▶ **Extracted entries**:
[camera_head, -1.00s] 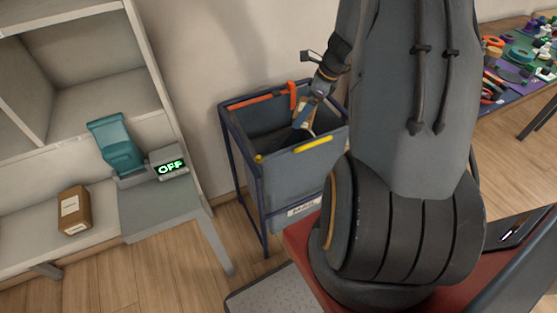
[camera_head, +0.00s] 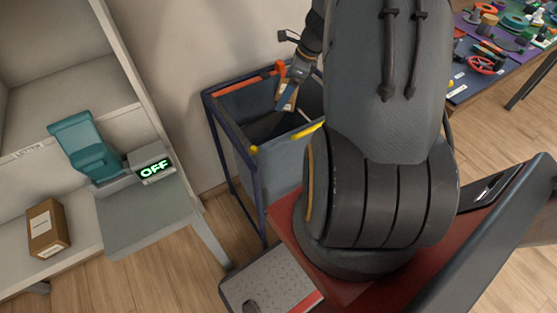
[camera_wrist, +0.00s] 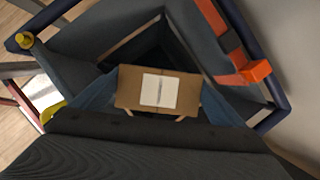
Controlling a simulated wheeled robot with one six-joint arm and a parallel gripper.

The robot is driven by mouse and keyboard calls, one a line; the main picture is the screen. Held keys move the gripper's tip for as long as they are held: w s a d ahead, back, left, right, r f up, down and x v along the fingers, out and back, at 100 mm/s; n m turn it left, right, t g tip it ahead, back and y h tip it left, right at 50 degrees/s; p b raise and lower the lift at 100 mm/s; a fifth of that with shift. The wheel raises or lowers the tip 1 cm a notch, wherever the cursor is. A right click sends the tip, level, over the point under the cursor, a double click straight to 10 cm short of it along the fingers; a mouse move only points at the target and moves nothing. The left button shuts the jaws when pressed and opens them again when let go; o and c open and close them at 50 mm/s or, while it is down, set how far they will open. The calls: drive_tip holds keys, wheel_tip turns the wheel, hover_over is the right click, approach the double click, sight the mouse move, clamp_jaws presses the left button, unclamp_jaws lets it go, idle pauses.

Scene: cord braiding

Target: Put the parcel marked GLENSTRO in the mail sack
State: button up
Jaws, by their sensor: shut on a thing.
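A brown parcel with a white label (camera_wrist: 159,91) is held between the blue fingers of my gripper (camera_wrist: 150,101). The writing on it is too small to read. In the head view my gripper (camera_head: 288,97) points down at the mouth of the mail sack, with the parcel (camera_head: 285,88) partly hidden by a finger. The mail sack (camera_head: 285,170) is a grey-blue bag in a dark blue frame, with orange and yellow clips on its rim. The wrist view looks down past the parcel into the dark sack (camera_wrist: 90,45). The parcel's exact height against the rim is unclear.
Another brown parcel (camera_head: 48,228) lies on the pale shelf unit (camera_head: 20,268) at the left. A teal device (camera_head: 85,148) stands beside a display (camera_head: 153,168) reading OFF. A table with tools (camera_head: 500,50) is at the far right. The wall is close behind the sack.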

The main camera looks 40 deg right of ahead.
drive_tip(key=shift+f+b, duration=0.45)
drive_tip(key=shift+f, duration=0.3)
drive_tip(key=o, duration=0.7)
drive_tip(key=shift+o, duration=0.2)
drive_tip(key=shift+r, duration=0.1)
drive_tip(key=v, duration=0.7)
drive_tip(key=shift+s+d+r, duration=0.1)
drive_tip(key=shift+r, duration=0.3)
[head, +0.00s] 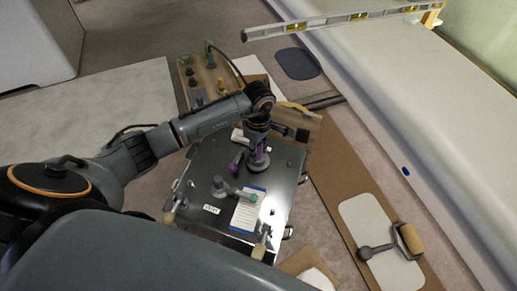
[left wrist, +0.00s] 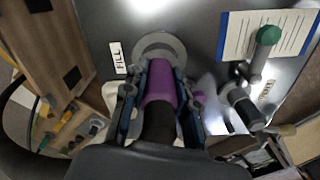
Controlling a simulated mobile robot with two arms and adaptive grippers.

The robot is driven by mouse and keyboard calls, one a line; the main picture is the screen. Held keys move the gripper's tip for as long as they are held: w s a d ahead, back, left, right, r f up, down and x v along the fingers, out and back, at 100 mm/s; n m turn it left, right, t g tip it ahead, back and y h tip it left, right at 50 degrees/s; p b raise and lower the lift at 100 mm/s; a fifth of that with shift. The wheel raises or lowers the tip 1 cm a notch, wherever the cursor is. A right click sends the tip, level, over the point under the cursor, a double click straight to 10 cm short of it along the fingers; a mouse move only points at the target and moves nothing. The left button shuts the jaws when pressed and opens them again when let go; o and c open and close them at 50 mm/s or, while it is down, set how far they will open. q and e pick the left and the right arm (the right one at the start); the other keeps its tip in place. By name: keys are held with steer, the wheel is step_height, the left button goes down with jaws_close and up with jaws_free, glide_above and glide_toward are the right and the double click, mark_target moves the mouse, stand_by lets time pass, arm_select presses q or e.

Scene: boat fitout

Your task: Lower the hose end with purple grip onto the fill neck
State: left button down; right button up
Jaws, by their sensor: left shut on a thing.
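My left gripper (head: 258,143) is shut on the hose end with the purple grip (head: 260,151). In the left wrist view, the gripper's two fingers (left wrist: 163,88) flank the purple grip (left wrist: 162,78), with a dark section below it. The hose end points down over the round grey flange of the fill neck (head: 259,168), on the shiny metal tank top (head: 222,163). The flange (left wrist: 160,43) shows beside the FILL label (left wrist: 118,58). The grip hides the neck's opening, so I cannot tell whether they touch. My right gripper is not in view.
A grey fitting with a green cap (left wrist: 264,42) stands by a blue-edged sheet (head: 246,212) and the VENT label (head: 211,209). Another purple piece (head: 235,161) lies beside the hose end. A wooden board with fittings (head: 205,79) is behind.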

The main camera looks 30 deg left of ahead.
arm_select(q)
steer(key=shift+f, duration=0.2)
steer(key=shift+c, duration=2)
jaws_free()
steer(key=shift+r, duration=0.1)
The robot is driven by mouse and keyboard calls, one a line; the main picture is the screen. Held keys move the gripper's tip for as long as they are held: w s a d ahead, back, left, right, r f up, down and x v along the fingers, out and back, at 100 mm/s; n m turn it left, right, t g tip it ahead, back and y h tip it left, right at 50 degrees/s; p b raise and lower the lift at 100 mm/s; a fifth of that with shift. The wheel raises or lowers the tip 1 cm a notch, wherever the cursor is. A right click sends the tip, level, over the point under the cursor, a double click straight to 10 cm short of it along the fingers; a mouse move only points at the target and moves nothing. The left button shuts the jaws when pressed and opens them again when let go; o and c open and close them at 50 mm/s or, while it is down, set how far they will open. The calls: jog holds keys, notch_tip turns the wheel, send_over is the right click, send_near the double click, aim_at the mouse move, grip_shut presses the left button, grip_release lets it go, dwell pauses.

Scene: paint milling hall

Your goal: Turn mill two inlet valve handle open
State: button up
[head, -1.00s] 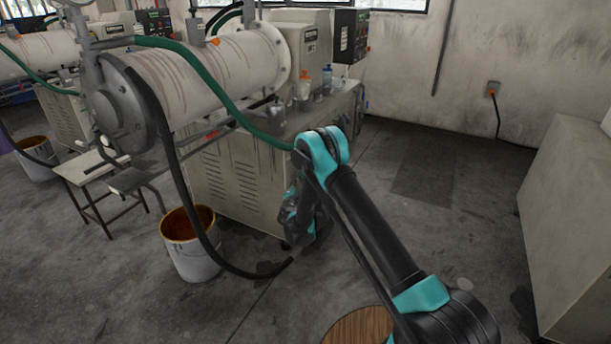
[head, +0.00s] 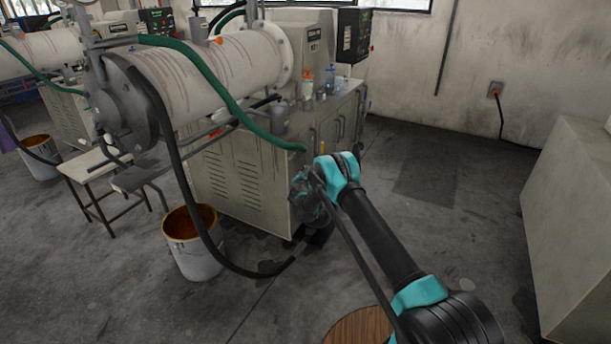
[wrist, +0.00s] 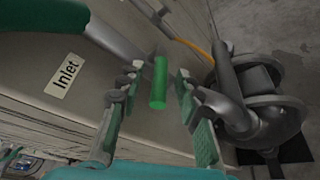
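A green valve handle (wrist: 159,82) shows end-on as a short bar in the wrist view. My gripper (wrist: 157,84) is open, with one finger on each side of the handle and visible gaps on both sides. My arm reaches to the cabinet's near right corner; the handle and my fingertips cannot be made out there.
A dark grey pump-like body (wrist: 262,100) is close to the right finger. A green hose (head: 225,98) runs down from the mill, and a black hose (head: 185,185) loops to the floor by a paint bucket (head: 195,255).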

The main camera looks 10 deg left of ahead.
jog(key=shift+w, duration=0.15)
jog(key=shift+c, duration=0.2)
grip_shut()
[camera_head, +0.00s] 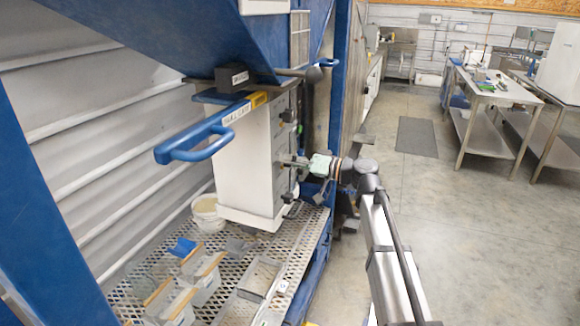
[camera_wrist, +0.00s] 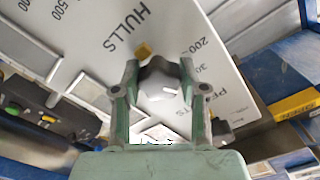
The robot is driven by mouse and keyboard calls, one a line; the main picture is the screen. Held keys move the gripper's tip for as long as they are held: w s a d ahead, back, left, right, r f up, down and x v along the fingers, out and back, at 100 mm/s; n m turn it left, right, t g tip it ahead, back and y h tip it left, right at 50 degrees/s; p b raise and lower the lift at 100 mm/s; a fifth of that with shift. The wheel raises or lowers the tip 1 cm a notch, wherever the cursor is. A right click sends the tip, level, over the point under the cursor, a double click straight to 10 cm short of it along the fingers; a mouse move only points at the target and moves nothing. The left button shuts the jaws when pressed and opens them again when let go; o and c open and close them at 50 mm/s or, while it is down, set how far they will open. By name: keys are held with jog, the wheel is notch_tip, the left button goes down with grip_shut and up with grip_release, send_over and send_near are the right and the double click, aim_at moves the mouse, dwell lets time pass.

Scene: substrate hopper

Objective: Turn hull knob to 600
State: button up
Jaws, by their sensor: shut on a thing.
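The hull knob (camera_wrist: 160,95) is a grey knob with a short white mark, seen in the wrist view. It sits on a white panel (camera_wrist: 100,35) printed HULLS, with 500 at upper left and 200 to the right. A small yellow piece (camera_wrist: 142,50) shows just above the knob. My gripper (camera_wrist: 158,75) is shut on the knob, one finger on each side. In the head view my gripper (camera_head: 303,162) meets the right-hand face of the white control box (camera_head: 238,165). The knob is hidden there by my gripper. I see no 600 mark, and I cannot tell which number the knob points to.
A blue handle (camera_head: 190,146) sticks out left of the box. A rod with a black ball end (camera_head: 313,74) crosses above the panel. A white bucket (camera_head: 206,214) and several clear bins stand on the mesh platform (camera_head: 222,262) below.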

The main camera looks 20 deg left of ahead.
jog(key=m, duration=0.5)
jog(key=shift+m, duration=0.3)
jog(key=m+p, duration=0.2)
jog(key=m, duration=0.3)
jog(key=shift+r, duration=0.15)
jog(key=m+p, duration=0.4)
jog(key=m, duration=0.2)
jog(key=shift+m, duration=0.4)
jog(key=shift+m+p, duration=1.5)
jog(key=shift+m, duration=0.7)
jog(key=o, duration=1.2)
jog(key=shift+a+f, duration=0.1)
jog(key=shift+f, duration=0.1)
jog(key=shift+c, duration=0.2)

▶ **What you will do**: Reproduce only the lines running from the beginning of the entries above to the line holding "Controlling a simulated wheeled", inclusive. Pictures stay out of the copy.

▶ **Written answer**:
[camera_head, -1.00s] 
[camera_head, +0.00s] 
[camera_wrist, +0.00s] 
Controlling a simulated wheeled robot with one six-joint arm and a parallel gripper.

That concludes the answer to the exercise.